To do — Set each record down exactly, excluding all images.

Data provided start

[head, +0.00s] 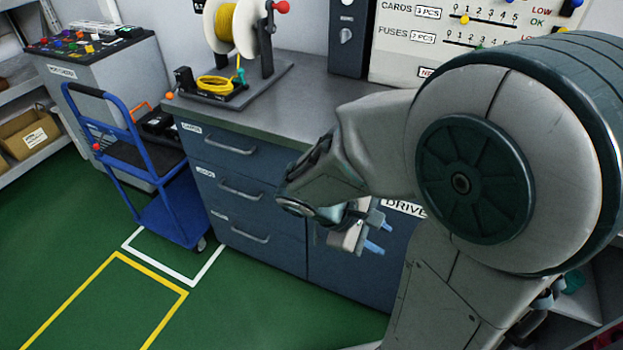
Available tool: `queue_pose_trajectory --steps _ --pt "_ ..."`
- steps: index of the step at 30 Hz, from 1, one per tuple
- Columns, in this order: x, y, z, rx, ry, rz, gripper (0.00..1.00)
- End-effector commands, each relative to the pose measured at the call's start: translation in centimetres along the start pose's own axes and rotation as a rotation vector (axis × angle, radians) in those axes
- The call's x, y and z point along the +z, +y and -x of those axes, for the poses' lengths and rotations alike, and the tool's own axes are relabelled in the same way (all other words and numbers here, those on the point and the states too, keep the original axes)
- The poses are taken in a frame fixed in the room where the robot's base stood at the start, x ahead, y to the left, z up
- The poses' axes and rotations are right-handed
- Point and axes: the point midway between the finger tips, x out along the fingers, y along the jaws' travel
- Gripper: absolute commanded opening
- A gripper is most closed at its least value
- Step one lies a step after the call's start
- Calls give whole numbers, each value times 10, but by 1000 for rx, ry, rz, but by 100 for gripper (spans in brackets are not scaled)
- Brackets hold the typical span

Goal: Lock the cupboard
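The cupboard (345,284) is the dark blue front below the grey worktop, to the right of the drawers. It looks shut where it shows. A white label (405,207) on it reads "DRIVE", with the rest hidden by my arm. No key, lock or handle of the cupboard can be made out; my arm covers much of its upper part. My gripper (377,233) is in front of the cupboard, pointing to the right in the picture. Its two bluish fingertips are apart, and I see nothing held between them. I cannot tell whether it touches the front.
Three drawers (232,188) with bar handles stand left of the cupboard. The worktop (300,105) carries a cable spool (237,30). A blue trolley (172,212) stands left of the drawers. Green floor (90,245) in front is clear, with yellow and white lines.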

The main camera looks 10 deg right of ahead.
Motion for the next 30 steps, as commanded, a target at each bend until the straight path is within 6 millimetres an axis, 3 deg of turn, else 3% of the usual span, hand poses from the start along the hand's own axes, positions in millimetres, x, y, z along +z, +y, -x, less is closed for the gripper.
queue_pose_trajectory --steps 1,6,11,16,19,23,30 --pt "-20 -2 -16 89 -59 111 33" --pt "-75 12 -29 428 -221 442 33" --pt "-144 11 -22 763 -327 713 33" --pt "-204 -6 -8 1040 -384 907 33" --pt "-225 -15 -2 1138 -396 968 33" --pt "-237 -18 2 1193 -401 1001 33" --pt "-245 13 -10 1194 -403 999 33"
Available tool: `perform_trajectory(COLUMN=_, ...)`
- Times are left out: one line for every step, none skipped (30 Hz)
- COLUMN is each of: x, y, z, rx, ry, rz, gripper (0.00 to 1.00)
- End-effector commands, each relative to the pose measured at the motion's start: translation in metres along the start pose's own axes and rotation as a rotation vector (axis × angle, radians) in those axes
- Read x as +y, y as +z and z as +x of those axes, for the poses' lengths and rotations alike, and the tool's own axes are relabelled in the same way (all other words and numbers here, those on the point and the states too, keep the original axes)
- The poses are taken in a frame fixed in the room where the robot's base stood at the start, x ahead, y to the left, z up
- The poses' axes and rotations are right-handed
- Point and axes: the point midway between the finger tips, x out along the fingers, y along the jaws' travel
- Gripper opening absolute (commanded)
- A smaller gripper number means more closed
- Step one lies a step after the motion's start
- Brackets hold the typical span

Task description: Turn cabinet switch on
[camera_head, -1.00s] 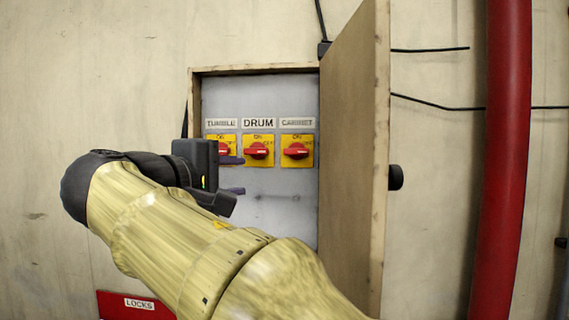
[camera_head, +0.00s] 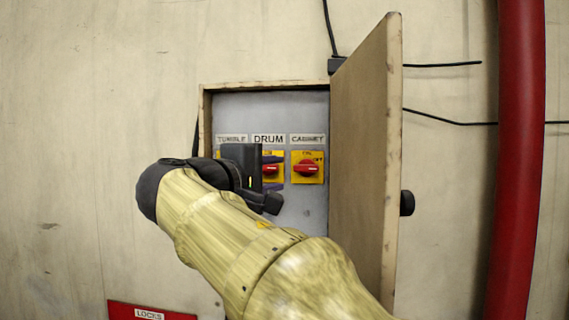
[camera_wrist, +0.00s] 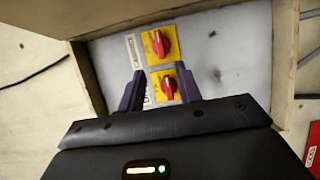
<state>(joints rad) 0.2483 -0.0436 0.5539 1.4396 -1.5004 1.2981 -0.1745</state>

Data provided end

Output below —
[head, +0.00s] 
Available tool: `queue_pose_trajectory --steps _ --pt "_ ..."`
- steps: index of the step at 30 Hz, from 1, one per tuple
- Columns, in this order: x, y, z, rx, ry, rz, gripper (0.00..1.00)
- End-effector commands, each relative to the pose measured at the call's start: translation in centimetres along the start pose's own axes and rotation as a rotation vector (axis × angle, radians) in those axes
- The call's x, y and z point along the +z, +y and -x of those axes, for the poses' lengths and rotations alike, and the tool's own axes are relabelled in the same way (all other words and numbers here, those on the point and the states too, keep the original axes)
- The poses are taken in a frame fixed in the room where the robot's base stood at the start, x ahead, y to the left, z up
- The poses' axes and rotations are right-handed
- Point and axes: the point midway between the finger tips, x out along the fingers, y along the jaws' travel
- Gripper: absolute commanded opening
- A gripper is most closed at its least value
- Step one lies a step after the call's start
- Calls give whole numbers, each value times 10, but by 1000 for rx, ry, rz, but by 100 for gripper (spans in brackets are not scaled)
- Brackets hold the typical span

Goal: Lock the cupboard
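The cupboard (345,284) is the dark blue front below the grey worktop, to the right of the drawers. It looks shut where it shows. A white label (405,207) on it reads "DRIVE", with the rest hidden by my arm. No key, lock or handle of the cupboard can be made out; my arm covers much of its upper part. My gripper (377,233) is in front of the cupboard, pointing to the right in the picture. Its two bluish fingertips are apart, and I see nothing held between them. I cannot tell whether it touches the front.
Three drawers (232,188) with bar handles stand left of the cupboard. The worktop (300,105) carries a cable spool (237,30). A blue trolley (172,212) stands left of the drawers. Green floor (90,245) in front is clear, with yellow and white lines.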

The main camera looks 10 deg right of ahead.
Motion for the next 30 steps, as commanded, a target at each bend until the straight path is within 6 millimetres an axis, 3 deg of turn, else 3% of the usual span, hand poses from the start along the hand's own axes, positions in millimetres, x, y, z along +z, +y, -x, less is closed for the gripper.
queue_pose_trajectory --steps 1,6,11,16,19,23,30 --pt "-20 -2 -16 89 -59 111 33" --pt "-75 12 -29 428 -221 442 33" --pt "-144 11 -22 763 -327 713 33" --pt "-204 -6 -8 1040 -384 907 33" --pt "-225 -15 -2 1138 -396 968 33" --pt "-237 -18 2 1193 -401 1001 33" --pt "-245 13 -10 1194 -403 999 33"
Available tool: `perform_trajectory(COLUMN=_, ...)`
- Times are left out: one line for every step, none skipped (30 Hz)
- COLUMN is each of: x, y, z, rx, ry, rz, gripper (0.00 to 1.00)
- End-effector commands, each relative to the pose measured at the motion's start: translation in metres along the start pose's own axes and rotation as a rotation vector (axis × angle, radians) in those axes
- Read x as +y, y as +z and z as +x of those axes, for the poses' lengths and rotations alike, and the tool's own axes are relabelled in the same way (all other words and numbers here, those on the point and the states too, keep the original axes)
- The poses are taken in a frame fixed in the room where the robot's base stood at the start, x ahead, y to the left, z up
- The poses' axes and rotations are right-handed
- Point and axes: the point midway between the finger tips, x out along the fingers, y along the jaws' travel
- Gripper opening absolute (commanded)
- A smaller gripper number means more closed
- Step one lies a step after the motion's start
- Brackets hold the typical span

Task description: Turn cabinet switch on
[camera_head, -1.00s] 
[camera_head, +0.00s] 
[camera_wrist, +0.00s] 
<state>(joints rad) 0.2483 -0.0436 0.5539 1.4396 -1.5004 1.2981 -0.1745</state>

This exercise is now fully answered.